Generally speaking, easement refers to the property right by way of nonpossessory interest held by someone to use the facilities on a certain premise for a certain purpose without any legal entitlement.

According to Halsbury’ Laws of England, an easement is  “a right annexed to land, to utilize other land of different ownership in a particular manner, or to prevent the owner of the other land from utilizing his land in a particular manner.”

As Peacock puts in, easement is a privilege without profit, acquired in respect of one tenement by the owner there of, whereby the owner of the tenement is restricted in the full enjoyment of the right thereto, to the extent of being obliged to suffer, or not to do something thereon, for the advantage or benefit of the former tenement.

The American Law states   that an easement is a liberty, privilege or advantage without profit which exists in a man’s estate for the convenience and advantage of the owner of another estate.

Section 4 of The Indian Easements Act, 1882 defines “easement” as a right which the owner or occupier of certain land possesses as such, for the beneficial enjoyment of that land, to do and continue to do, something, or to prevent, and continue to prevent, something being done, in or upon, or in respect of certain other land which is not his own.

The land for which the beneficial enjoyment right exists is known as the dominant heritage and the owner or occupier of such land is called the dominant owner . The land which exists for the imposition of liability is called the servient heritage and the owner or occupier of such land is called the servient owner.

The expression “land” refers to the things permanently attached to the earth. “Beneficial enjoyment” refers to the possible liberty, privilege and advantage, “to do something” includes removal and appropriation by the dominant owner, for the beneficial enjoyment of the dominant heritage of any part of the soil of the servient heritage or anything growing or subsisting thereon.


  1. A, as the owner of a certain house has the right to collect water from B’ s pond to water the plants in the garden attached to his house.
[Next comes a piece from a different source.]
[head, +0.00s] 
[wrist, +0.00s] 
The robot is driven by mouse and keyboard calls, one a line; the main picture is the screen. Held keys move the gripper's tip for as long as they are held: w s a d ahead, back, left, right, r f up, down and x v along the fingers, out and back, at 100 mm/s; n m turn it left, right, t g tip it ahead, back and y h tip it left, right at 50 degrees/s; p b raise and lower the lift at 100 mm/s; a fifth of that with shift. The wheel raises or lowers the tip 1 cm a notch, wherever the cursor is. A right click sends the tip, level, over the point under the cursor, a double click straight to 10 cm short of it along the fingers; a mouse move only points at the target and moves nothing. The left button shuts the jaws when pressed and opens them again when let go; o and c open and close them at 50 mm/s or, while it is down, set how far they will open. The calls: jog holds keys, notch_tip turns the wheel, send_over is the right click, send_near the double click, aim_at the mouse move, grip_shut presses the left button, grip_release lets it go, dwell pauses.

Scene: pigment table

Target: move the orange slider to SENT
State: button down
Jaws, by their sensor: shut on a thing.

This is an easement.
  2. A allows certain part or surface of his land to be occupied for the purpose of passing and re-passing of the general public. This is not an easement.


1.Right to way

2. Right to fresh air

3. Right to use of sunlight


  1. Dominant heritage– An owner or occupier must exist for a certain land where such land is called dominant heritage.
  2. Servient heritage – The owner or occupier must have a right to do and continue to do something or to prevent and continue to prevent something  done in or upon some other land. Such other land is called servient heritage.
  • Beneficial enjoyment of land  – The very reason for the right of express and implied beneficial enjoyment is for the better utilization and convenience of the dominant tenement.
  • The right upon which the exercising right persists must be owned and occupied by some other person. 
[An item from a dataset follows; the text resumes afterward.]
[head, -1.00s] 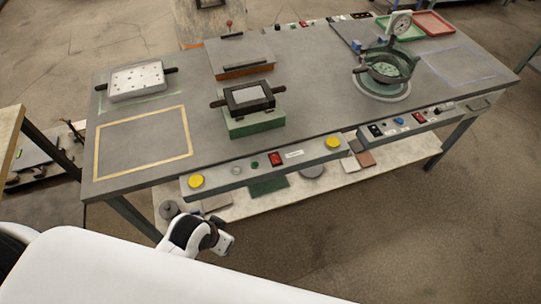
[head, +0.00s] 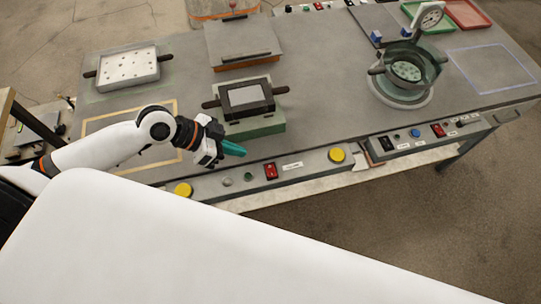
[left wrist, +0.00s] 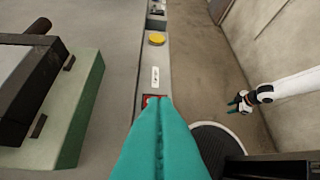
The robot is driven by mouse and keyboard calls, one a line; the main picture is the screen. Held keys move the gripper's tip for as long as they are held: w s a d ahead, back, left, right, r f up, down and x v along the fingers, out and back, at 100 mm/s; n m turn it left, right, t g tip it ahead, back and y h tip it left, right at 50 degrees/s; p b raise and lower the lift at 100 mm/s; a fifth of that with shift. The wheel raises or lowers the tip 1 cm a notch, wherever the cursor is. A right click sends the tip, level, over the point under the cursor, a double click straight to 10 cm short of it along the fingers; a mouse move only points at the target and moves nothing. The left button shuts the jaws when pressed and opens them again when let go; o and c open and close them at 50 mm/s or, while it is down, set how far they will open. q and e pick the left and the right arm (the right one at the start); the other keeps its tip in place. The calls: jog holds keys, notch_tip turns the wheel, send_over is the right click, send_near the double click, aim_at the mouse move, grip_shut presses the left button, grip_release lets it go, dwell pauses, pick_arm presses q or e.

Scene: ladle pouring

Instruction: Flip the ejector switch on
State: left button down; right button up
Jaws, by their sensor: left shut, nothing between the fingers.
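A red rocker switch (head: 270,170) sits on the left front panel, beside a white label and a small green button. Which switch is the ejector cannot be read. My left gripper (head: 242,152) is shut and empty, its teal fingers pointing right, just up and left of this switch in the head view. In the left wrist view the shut fingertips (left wrist: 158,100) partly cover the red switch (left wrist: 149,98); contact cannot be told. Another red switch (head: 437,130) is on the right front panel. My right gripper (left wrist: 240,103) shows small in the left wrist view.
Yellow buttons (head: 183,189) and (head: 337,155) flank the left panel's controls. A dark-framed mould on a green block (head: 250,128) stands behind the panel. A perforated tray (head: 127,69) is at left, a round green fixture (head: 407,72) at right.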

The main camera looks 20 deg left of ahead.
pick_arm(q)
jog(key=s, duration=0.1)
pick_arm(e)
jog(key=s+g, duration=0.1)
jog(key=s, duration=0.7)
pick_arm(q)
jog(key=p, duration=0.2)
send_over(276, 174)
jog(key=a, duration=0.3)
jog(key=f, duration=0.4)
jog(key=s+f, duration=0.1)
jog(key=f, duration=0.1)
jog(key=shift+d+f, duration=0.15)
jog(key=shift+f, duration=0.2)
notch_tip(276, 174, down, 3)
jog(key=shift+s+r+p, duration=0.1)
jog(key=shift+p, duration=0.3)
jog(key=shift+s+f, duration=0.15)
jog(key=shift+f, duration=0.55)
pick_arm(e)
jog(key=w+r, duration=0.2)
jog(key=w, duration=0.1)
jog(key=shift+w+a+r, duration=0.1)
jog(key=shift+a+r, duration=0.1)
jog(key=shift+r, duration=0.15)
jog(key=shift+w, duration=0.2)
  1. There must be two tenements, the dominant tenement which holds the right and the servient tenement on which the obligation is imposed.
  • The two distinct tenements must reside with different owners.
  • Easements are exercised for the beneficial ownership of one’s corporeal property.
  • The easement is the privilege entertained for the purpose of beneficial enjoyment of the dominant tenement which consists of corporeal property.
  • The easement must not be fanciful and should possess known and usual classification with well defined traits and subject matter.
  • The easementary imposition is drawn upon the property  of the servient tenements and the owner is not personally liable for such imposition.
  • An easement does not imply an ownership of the land through exclusive use of the servient tenements.


  1. Easement of way
  2. Easement of light
  3. Easement of air
  4. Easement to support and to take away support
  5. Easement to discharge, consume or take water for use


According to section 5 of the Act , these are the following types of easements :-

1.Continuous Easement – The easement whose enjoyment is or may be continued without human intervention is called continuous easement.
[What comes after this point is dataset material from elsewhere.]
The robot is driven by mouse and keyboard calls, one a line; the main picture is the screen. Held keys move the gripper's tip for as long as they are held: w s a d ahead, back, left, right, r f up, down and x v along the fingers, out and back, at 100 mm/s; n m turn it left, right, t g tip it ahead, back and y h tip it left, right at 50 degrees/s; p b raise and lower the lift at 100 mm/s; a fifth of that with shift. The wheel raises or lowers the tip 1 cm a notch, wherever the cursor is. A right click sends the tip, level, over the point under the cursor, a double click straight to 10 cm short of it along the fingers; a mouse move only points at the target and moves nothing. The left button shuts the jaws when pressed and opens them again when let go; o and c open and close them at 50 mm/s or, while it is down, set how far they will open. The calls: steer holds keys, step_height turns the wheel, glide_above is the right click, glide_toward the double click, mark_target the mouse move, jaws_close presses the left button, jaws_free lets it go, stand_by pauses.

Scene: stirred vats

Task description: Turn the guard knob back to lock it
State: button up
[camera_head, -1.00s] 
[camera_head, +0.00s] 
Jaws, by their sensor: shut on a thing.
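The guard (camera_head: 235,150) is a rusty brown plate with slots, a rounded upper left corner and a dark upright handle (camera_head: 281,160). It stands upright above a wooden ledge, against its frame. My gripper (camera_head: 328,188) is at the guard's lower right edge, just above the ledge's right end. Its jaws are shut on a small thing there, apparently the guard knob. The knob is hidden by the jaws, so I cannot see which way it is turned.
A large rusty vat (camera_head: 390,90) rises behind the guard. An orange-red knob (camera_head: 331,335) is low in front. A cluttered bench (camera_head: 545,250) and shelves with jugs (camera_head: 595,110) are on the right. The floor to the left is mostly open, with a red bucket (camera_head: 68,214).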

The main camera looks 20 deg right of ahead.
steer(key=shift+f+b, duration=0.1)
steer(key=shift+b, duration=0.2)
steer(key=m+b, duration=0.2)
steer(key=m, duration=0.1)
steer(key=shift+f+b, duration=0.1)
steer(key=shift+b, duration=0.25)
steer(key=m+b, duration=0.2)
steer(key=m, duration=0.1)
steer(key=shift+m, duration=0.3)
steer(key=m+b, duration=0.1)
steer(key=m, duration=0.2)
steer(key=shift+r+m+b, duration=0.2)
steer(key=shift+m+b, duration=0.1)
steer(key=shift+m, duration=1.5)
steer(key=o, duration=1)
Example – A has a right to receive air through window without the obstruction of his neighbour, B.

2.Discontinuous Easement – The easement whose enjoyment on the servient heritage requires human intervention.

Example – A has a right of way over B’s land.

3. Apparent Easement –  It is the express easement whose existence is displayed upon careful inspection by a competent person with reasonable foresightedness showing visible signs.

EXAMPLE – Rights annexed to A’s land to lead water thither across B’s land by an aqueduct and to draw off water thence by a drain. The drain would be discovered upon careful inspection by a person conversant with such matters.

4.Non- apparent Easement – It is the easement which showcases no visible or permanent signs.

EXAMPLE – A has a right to prevent B from building on his own land.


Section 6 of the Act enumerates another set of classification of easements as follows :-

  1. Permanent easement
  2. Limited easement – This kind of easement is limited to :-
  3. Duration – for a term of years or other limited period or subject to periodical 


  • Enjoyment – confining within a certain place, time and between certain hours for a particular purpose.
  • Conditional easement -Such a condition arises with the commencement of the easement or if it becomes void or voidable on the occurance of a specified event or the performance or non-performance of a specified act.


The use of certain easements are prohibitive in nature and thus is commonly called ‘negative easements.” Subject to any law for the time being in force, section 7 of the said Act  prescribes easements restrictive of certain rights, namely :-

  1. Exclusive right of enjoyment – Every owner of immovable property has his exclusive right to enjoy , dispose of the same along with its products and accessions.
  2. Rights to advantages arising from situation – Every owner of immovable property has the uninterrupted right to enjoy the natural advantages arising from its situation without any disturbance or impediment caused by another.


  1. Every owner of a house has a right to the air passing thereto without it being unreasonably polluted by others.
  2. Every owner of a land has the right to build any structure or ridge on   his land.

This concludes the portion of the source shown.